| WHAT YOU NEED TO DO |
Give every entry again, word for word and in full.

| EXTRACTED INFORMATION |
— BEGIN —

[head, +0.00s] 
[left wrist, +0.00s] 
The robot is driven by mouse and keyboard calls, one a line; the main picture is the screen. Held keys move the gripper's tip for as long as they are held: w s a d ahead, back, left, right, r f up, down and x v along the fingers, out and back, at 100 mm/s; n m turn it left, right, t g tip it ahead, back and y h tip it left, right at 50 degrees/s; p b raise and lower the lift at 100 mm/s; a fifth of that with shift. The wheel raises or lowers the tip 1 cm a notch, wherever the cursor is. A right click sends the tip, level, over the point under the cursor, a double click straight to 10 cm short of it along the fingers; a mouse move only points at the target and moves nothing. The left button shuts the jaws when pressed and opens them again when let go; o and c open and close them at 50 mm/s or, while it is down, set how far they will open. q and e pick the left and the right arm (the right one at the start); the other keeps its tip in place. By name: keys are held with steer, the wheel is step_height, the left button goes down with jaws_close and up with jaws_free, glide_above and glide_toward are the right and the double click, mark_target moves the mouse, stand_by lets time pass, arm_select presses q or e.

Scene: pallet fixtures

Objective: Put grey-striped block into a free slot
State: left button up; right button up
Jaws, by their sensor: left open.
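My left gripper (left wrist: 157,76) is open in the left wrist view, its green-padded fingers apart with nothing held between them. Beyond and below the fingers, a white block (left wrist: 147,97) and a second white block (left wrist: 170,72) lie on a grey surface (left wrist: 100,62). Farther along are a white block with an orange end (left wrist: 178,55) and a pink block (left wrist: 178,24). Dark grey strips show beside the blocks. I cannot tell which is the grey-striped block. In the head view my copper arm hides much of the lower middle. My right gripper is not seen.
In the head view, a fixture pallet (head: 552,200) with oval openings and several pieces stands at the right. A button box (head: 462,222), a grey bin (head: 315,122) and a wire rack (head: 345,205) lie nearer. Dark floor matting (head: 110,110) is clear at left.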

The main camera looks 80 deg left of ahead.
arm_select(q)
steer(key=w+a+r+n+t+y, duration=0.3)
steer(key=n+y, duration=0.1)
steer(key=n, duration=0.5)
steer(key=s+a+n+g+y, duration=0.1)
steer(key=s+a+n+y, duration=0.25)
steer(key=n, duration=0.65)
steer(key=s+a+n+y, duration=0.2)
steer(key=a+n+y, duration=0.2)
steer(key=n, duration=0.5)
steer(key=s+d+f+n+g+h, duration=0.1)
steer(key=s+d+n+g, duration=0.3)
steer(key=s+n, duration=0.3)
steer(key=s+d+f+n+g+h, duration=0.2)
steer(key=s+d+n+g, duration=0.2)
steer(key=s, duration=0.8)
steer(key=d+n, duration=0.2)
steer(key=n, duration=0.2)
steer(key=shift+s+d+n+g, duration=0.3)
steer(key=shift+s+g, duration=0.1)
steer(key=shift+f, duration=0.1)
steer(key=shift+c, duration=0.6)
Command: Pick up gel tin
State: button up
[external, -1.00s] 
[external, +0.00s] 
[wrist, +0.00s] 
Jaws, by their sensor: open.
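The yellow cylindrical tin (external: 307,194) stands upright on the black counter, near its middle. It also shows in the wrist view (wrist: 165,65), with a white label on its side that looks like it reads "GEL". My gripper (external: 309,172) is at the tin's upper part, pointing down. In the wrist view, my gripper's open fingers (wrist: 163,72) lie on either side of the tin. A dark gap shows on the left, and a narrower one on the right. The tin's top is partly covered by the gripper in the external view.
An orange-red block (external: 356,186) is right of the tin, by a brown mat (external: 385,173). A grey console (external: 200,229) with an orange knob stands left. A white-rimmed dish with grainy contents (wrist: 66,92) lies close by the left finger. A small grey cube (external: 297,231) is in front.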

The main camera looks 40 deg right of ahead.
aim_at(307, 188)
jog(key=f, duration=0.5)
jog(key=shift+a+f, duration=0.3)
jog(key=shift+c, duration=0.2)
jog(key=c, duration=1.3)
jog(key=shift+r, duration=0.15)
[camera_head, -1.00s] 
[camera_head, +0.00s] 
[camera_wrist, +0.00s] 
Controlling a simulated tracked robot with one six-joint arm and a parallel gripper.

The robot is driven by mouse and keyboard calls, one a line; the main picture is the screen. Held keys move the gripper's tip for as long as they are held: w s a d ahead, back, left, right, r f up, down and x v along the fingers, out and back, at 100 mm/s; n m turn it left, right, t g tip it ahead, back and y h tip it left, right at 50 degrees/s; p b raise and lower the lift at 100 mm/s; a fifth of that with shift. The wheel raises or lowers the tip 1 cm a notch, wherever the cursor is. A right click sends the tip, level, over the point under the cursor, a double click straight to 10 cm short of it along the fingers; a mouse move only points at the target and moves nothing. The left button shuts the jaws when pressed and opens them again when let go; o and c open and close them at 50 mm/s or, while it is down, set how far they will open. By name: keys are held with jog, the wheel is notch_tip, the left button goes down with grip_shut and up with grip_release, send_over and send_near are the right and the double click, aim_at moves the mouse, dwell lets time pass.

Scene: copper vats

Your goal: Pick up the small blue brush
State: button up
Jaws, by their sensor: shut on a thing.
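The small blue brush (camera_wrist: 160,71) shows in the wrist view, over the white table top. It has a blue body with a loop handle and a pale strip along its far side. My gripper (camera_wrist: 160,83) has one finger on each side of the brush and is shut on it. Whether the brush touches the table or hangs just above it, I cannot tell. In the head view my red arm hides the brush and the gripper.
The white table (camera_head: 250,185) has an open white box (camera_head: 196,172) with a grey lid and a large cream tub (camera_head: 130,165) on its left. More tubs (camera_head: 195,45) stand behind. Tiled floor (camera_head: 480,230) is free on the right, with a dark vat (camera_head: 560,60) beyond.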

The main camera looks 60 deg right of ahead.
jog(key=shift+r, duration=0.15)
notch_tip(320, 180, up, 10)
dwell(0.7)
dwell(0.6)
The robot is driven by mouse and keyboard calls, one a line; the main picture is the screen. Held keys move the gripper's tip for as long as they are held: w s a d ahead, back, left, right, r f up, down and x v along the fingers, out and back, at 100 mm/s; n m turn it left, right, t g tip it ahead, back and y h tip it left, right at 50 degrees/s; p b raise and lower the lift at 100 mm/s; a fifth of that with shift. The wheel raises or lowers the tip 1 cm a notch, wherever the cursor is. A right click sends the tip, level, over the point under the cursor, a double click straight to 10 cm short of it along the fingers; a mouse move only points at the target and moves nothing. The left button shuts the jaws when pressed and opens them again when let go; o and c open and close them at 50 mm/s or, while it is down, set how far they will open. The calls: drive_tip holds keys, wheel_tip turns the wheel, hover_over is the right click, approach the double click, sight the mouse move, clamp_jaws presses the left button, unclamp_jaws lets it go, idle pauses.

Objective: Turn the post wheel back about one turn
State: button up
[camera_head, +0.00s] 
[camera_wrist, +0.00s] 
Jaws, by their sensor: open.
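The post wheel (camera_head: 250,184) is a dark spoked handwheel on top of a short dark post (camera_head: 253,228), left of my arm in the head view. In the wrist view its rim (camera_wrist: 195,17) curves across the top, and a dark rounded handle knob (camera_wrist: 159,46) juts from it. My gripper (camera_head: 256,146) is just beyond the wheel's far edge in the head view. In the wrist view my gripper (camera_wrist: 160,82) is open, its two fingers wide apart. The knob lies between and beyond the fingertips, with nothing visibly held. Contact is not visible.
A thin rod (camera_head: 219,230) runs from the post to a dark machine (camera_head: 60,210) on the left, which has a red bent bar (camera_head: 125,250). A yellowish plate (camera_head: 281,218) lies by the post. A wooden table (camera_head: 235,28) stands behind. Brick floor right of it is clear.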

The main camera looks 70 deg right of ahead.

— END —

| EXERCISE SOLUTION |
[head, +0.00s] 
[left wrist, +0.00s] 
The robot is driven by mouse and keyboard calls, one a line; the main picture is the screen. Held keys move the gripper's tip for as long as they are held: w s a d ahead, back, left, right, r f up, down and x v along the fingers, out and back, at 100 mm/s; n m turn it left, right, t g tip it ahead, back and y h tip it left, right at 50 degrees/s; p b raise and lower the lift at 100 mm/s; a fifth of that with shift. The wheel raises or lowers the tip 1 cm a notch, wherever the cursor is. A right click sends the tip, level, over the point under the cursor, a double click straight to 10 cm short of it along the fingers; a mouse move only points at the target and moves nothing. The left button shuts the jaws when pressed and opens them again when let go; o and c open and close them at 50 mm/s or, while it is down, set how far they will open. q and e pick the left and the right arm (the right one at the start); the other keeps its tip in place. By name: keys are held with steer, the wheel is step_height, the left button goes down with jaws_close and up with jaws_free, glide_above and glide_toward are the right and the double click, mark_target moves the mouse, stand_by lets time pass, arm_select presses q or e.

Scene: pallet fixtures

Objective: Put grey-striped block into a free slot
State: left button up; right button up
Jaws, by their sensor: left open.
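My left gripper (left wrist: 157,76) is open in the left wrist view, its green-padded fingers apart with nothing held between them. Beyond and below the fingers, a white block (left wrist: 147,97) and a second white block (left wrist: 170,72) lie on a grey surface (left wrist: 100,62). Farther along are a white block with an orange end (left wrist: 178,55) and a pink block (left wrist: 178,24). Dark grey strips show beside the blocks. I cannot tell which is the grey-striped block. In the head view my copper arm hides much of the lower middle. My right gripper is not seen.
In the head view, a fixture pallet (head: 552,200) with oval openings and several pieces stands at the right. A button box (head: 462,222), a grey bin (head: 315,122) and a wire rack (head: 345,205) lie nearer. Dark floor matting (head: 110,110) is clear at left.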

The main camera looks 80 deg left of ahead.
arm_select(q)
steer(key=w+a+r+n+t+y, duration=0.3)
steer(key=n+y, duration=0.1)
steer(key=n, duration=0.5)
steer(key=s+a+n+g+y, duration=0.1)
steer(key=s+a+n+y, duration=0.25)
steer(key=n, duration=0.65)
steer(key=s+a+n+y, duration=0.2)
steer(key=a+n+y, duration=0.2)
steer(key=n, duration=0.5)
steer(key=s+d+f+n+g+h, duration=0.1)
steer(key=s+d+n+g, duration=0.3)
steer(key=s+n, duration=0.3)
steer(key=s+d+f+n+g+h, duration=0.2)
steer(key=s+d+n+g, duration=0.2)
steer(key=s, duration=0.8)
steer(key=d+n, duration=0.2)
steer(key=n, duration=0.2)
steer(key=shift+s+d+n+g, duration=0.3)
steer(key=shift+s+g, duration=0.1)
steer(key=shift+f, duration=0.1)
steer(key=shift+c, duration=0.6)
Command: Pick up gel tin
State: button up
[external, -1.00s] 
[external, +0.00s] 
[wrist, +0.00s] 
Jaws, by their sensor: open.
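The yellow cylindrical tin (external: 307,194) stands upright on the black counter, near its middle. It also shows in the wrist view (wrist: 165,65), with a white label on its side that looks like it reads "GEL". My gripper (external: 309,172) is at the tin's upper part, pointing down. In the wrist view, my gripper's open fingers (wrist: 163,72) lie on either side of the tin. A dark gap shows on the left, and a narrower one on the right. The tin's top is partly covered by the gripper in the external view.
An orange-red block (external: 356,186) is right of the tin, by a brown mat (external: 385,173). A grey console (external: 200,229) with an orange knob stands left. A white-rimmed dish with grainy contents (wrist: 66,92) lies close by the left finger. A small grey cube (external: 297,231) is in front.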

The main camera looks 40 deg right of ahead.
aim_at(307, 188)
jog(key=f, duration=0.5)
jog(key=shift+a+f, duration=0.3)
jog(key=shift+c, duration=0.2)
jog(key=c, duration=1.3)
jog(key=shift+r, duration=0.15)
[camera_head, -1.00s] 
[camera_head, +0.00s] 
[camera_wrist, +0.00s] 
Controlling a simulated tracked robot with one six-joint arm and a parallel gripper.

The robot is driven by mouse and keyboard calls, one a line; the main picture is the screen. Held keys move the gripper's tip for as long as they are held: w s a d ahead, back, left, right, r f up, down and x v along the fingers, out and back, at 100 mm/s; n m turn it left, right, t g tip it ahead, back and y h tip it left, right at 50 degrees/s; p b raise and lower the lift at 100 mm/s; a fifth of that with shift. The wheel raises or lowers the tip 1 cm a notch, wherever the cursor is. A right click sends the tip, level, over the point under the cursor, a double click straight to 10 cm short of it along the fingers; a mouse move only points at the target and moves nothing. The left button shuts the jaws when pressed and opens them again when let go; o and c open and close them at 50 mm/s or, while it is down, set how far they will open. By name: keys are held with jog, the wheel is notch_tip, the left button goes down with grip_shut and up with grip_release, send_over and send_near are the right and the double click, aim_at moves the mouse, dwell lets time pass.

Scene: copper vats

Your goal: Pick up the small blue brush
State: button up
Jaws, by their sensor: shut on a thing.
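The small blue brush (camera_wrist: 160,71) shows in the wrist view, over the white table top. It has a blue body with a loop handle and a pale strip along its far side. My gripper (camera_wrist: 160,83) has one finger on each side of the brush and is shut on it. Whether the brush touches the table or hangs just above it, I cannot tell. In the head view my red arm hides the brush and the gripper.
The white table (camera_head: 250,185) has an open white box (camera_head: 196,172) with a grey lid and a large cream tub (camera_head: 130,165) on its left. More tubs (camera_head: 195,45) stand behind. Tiled floor (camera_head: 480,230) is free on the right, with a dark vat (camera_head: 560,60) beyond.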

The main camera looks 60 deg right of ahead.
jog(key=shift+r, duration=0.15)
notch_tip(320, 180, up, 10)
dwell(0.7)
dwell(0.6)
The robot is driven by mouse and keyboard calls, one a line; the main picture is the screen. Held keys move the gripper's tip for as long as they are held: w s a d ahead, back, left, right, r f up, down and x v along the fingers, out and back, at 100 mm/s; n m turn it left, right, t g tip it ahead, back and y h tip it left, right at 50 degrees/s; p b raise and lower the lift at 100 mm/s; a fifth of that with shift. The wheel raises or lowers the tip 1 cm a notch, wherever the cursor is. A right click sends the tip, level, over the point under the cursor, a double click straight to 10 cm short of it along the fingers; a mouse move only points at the target and moves nothing. The left button shuts the jaws when pressed and opens them again when let go; o and c open and close them at 50 mm/s or, while it is down, set how far they will open. The calls: drive_tip holds keys, wheel_tip turns the wheel, hover_over is the right click, approach the double click, sight the mouse move, clamp_jaws presses the left button, unclamp_jaws lets it go, idle pauses.

Objective: Turn the post wheel back about one turn
State: button up
[camera_head, +0.00s] 
[camera_wrist, +0.00s] 
Jaws, by their sensor: open.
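The post wheel (camera_head: 250,184) is a dark spoked handwheel on top of a short dark post (camera_head: 253,228), left of my arm in the head view. In the wrist view its rim (camera_wrist: 195,17) curves across the top, and a dark rounded handle knob (camera_wrist: 159,46) juts from it. My gripper (camera_head: 256,146) is just beyond the wheel's far edge in the head view. In the wrist view my gripper (camera_wrist: 160,82) is open, its two fingers wide apart. The knob lies between and beyond the fingertips, with nothing visibly held. Contact is not visible.
A thin rod (camera_head: 219,230) runs from the post to a dark machine (camera_head: 60,210) on the left, which has a red bent bar (camera_head: 125,250). A yellowish plate (camera_head: 281,218) lies by the post. A wooden table (camera_head: 235,28) stands behind. Brick floor right of it is clear.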

The main camera looks 70 deg right of ahead.

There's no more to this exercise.